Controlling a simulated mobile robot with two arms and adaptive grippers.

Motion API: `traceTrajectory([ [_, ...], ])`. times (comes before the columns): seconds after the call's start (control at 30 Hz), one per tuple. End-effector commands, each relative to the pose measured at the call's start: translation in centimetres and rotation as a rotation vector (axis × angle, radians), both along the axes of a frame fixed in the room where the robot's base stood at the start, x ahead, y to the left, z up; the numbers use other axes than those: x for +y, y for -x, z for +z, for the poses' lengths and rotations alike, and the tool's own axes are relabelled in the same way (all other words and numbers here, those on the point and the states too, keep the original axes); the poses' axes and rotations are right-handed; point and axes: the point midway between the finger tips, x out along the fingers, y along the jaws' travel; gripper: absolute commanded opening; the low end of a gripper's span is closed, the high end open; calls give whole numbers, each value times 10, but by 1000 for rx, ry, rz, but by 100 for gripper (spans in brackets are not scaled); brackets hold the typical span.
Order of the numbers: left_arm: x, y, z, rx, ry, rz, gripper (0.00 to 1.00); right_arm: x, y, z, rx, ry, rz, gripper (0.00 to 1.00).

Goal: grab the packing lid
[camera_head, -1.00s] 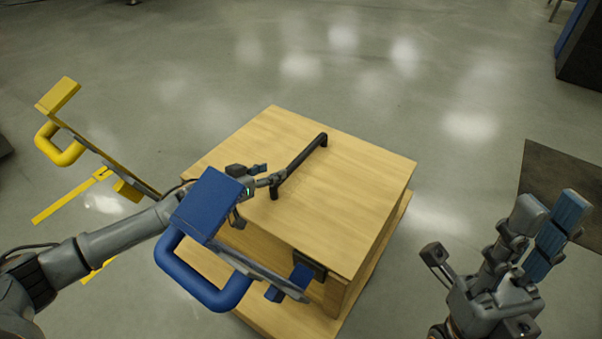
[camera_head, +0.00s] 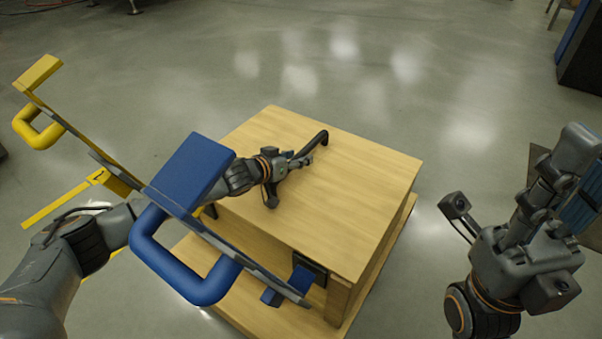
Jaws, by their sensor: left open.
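The packing lid (camera_head: 340,200) is the flat light-wood top of a wooden box, seen in the middle of the head view. A black bar handle (camera_head: 319,140) stands on it and runs diagonally. My left gripper (camera_head: 288,165) is open at the handle, low over the lid, with its fingers along the near part of the bar. The fingers partly hide the handle, and I cannot tell whether they touch it. My right gripper (camera_head: 577,185) is off to the right, away from the box. Its fingertips overlap, so its opening is unclear.
A blue handled part (camera_head: 190,170) stands in front of my left arm and hides the box's left side. A yellow handled part (camera_head: 38,74) is at far left. Dark cabinet (camera_head: 585,55) at upper right. The floor (camera_head: 400,90) behind the box is clear.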

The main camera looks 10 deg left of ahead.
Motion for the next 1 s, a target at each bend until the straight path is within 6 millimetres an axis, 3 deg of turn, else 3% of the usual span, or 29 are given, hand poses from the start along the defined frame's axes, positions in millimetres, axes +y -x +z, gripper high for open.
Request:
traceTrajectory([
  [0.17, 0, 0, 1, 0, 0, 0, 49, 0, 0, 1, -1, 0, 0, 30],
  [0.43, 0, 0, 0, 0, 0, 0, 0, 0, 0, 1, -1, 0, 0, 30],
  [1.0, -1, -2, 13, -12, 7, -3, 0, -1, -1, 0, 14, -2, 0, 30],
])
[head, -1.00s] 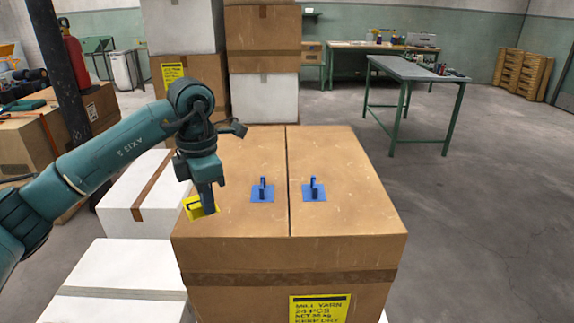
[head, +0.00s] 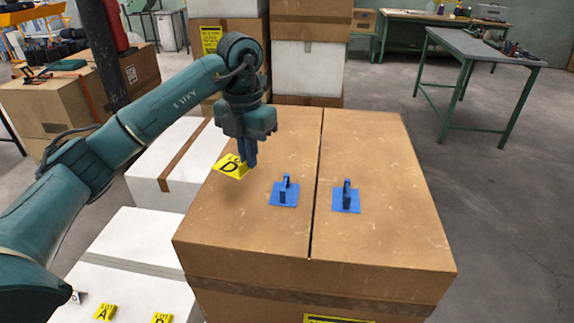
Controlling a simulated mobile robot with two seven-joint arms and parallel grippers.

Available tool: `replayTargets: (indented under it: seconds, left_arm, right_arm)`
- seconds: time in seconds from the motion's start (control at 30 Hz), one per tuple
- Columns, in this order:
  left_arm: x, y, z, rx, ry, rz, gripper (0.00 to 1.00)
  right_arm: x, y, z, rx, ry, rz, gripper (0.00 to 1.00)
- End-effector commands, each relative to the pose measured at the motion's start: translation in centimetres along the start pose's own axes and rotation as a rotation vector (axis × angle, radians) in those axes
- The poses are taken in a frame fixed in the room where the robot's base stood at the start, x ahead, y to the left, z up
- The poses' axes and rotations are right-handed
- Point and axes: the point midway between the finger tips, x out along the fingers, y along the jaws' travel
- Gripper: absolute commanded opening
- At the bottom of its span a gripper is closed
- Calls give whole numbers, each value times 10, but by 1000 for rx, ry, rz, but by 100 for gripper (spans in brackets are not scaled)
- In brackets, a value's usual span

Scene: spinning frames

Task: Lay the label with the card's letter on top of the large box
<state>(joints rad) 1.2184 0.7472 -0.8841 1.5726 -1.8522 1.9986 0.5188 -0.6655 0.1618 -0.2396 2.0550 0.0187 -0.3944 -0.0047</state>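The large brown box (head: 385,235) stands in front of me with its top showing. My left gripper (head: 248,162) is over the left part of that top, fingers pointing down. It is shut on a yellow label with a black D (head: 231,170), which lies at the fingertips near the box's left edge. I cannot tell whether the label touches the cardboard. Other yellow labels, one with an A (head: 104,313) and another (head: 162,318) partly cut off, are on the white box at lower left. The card is not clearly seen. My right gripper is out of view.
Two blue plates with upright handles, a left one (head: 285,194) and a right one (head: 346,198), stand on the large box's top. A white box (head: 170,165) is beside it on the left. Stacked boxes (head: 308,70) rise behind.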

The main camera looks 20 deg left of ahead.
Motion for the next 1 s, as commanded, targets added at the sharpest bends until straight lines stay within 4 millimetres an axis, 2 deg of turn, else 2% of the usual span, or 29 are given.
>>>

◇ ◇ ◇ ◇ ◇ ◇ ◇

● TASK STATEMENT
Repeat the data above exactly, but not the pictures.

● CORRECT ANSWER
Controlling a simulated mobile robot with two arms and adaptive grippers.

Motion API: `traceTrajectory([ [_, ...], ])`. times (comes before the columns): seconds after the call's start (control at 30 Hz), one per tuple. End-effector commands, each relative to the pose measured at the call's start: translation in centimetres and rotation as a rotation vector (axis × angle, radians), both along the axes of a frame fixed in the room where the robot's base stood at the start, x ahead, y to the left, z up; the numbers use other axes than those: x for +y, y for -x, z for +z, for the poses' lengths and rotations alike, and the tool's own axes are relabelled in the same way (all other words and numbers here, those on the point and the states too, keep the original axes); the poses' axes and rotations are right-handed; point and axes: the point midway between the finger tips, x out along the fingers, y along the jaws' travel; gripper: absolute commanded opening; the low end of a gripper's span is closed, the high end open; calls give whole numbers, each value times 10, but by 1000 for rx, ry, rz, but by 100 for gripper (spans in brackets are not scaled); brackets hold the typical span.
Order of the numbers: left_arm: x, y, z, rx, ry, rz, gripper (0.00 to 1.00); right_arm: x, y, z, rx, ry, rz, gripper (0.00 to 1.00).

Goal: grab the packing lid
[camera_head, -1.00s] 
[camera_head, +0.00s] 
Jaws, by their sensor: left open.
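The packing lid (camera_head: 340,200) is the flat light-wood top of a wooden box, seen in the middle of the head view. A black bar handle (camera_head: 319,140) stands on it and runs diagonally. My left gripper (camera_head: 288,165) is open at the handle, low over the lid, with its fingers along the near part of the bar. The fingers partly hide the handle, and I cannot tell whether they touch it. My right gripper (camera_head: 577,185) is off to the right, away from the box. Its fingertips overlap, so its opening is unclear.
A blue handled part (camera_head: 190,170) stands in front of my left arm and hides the box's left side. A yellow handled part (camera_head: 38,74) is at far left. Dark cabinet (camera_head: 585,55) at upper right. The floor (camera_head: 400,90) behind the box is clear.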

The main camera looks 10 deg left of ahead.
Motion for the next 1 s, a target at each bend until the straight path is within 6 millimetres an axis, 3 deg of turn, else 3% of the usual span, or 29 are given, hand poses from the start along the defined frame's axes, positions in millimetres, axes +y -x +z, gripper high for open.
Request:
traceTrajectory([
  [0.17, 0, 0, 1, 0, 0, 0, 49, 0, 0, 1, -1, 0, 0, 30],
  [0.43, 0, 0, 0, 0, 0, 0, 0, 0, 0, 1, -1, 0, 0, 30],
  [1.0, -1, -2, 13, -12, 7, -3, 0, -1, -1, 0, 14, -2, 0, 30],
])
[head, -1.00s] 
[head, +0.00s] 
Controlling a simulated mobile robot with two seven-joint arms and parallel grippers.

Available tool: `replayTargets: (indented under it: seconds, left_arm, right_arm)`
- seconds: time in seconds from the motion's start (control at 30 Hz), one per tuple
- Columns, in this order:
  left_arm: x, y, z, rx, ry, rz, gripper (0.00 to 1.00)
  right_arm: x, y, z, rx, ry, rz, gripper (0.00 to 1.00)
- End-effector commands, each relative to the pose measured at the motion's start: translation in centimetres along the start pose's own axes and rotation as a rotation vector (axis × angle, radians) in those axes
- The poses are taken in a frame fixed in the room where the robot's base stood at the start, x ahead, y to the left, z up
- The poses' axes and rotations are right-handed
- Point and axes: the point midway between the finger tips, x out along the fingers, y along the jaws' travel
- Gripper: absolute commanded opening
- At the bottom of its span a gripper is closed
- Calls give whole numbers, each value times 10, but by 1000 for rx, ry, rz, but by 100 for gripper (spans in brackets are not scaled)
- In brackets, a value's usual span

Scene: spinning frames

Task: Lay the label with the card's letter on top of the large box
<state>(joints rad) 1.2184 0.7472 -0.8841 1.5726 -1.8522 1.9986 0.5188 -0.6655 0.1618 -0.2396 2.0550 0.0187 -0.3944 -0.0047</state>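The large brown box (head: 385,235) stands in front of me with its top showing. My left gripper (head: 248,162) is over the left part of that top, fingers pointing down. It is shut on a yellow label with a black D (head: 231,170), which lies at the fingertips near the box's left edge. I cannot tell whether the label touches the cardboard. Other yellow labels, one with an A (head: 104,313) and another (head: 162,318) partly cut off, are on the white box at lower left. The card is not clearly seen. My right gripper is out of view.
Two blue plates with upright handles, a left one (head: 285,194) and a right one (head: 346,198), stand on the large box's top. A white box (head: 170,165) is beside it on the left. Stacked boxes (head: 308,70) rise behind.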

The main camera looks 20 deg left of ahead.
Motion for the next 1 s, as commanded, targets added at the sharpest bends until straight lines stay within 4 millimetres an axis, 2 deg of turn, else 2% of the usual span, or 29 are given.
>>>

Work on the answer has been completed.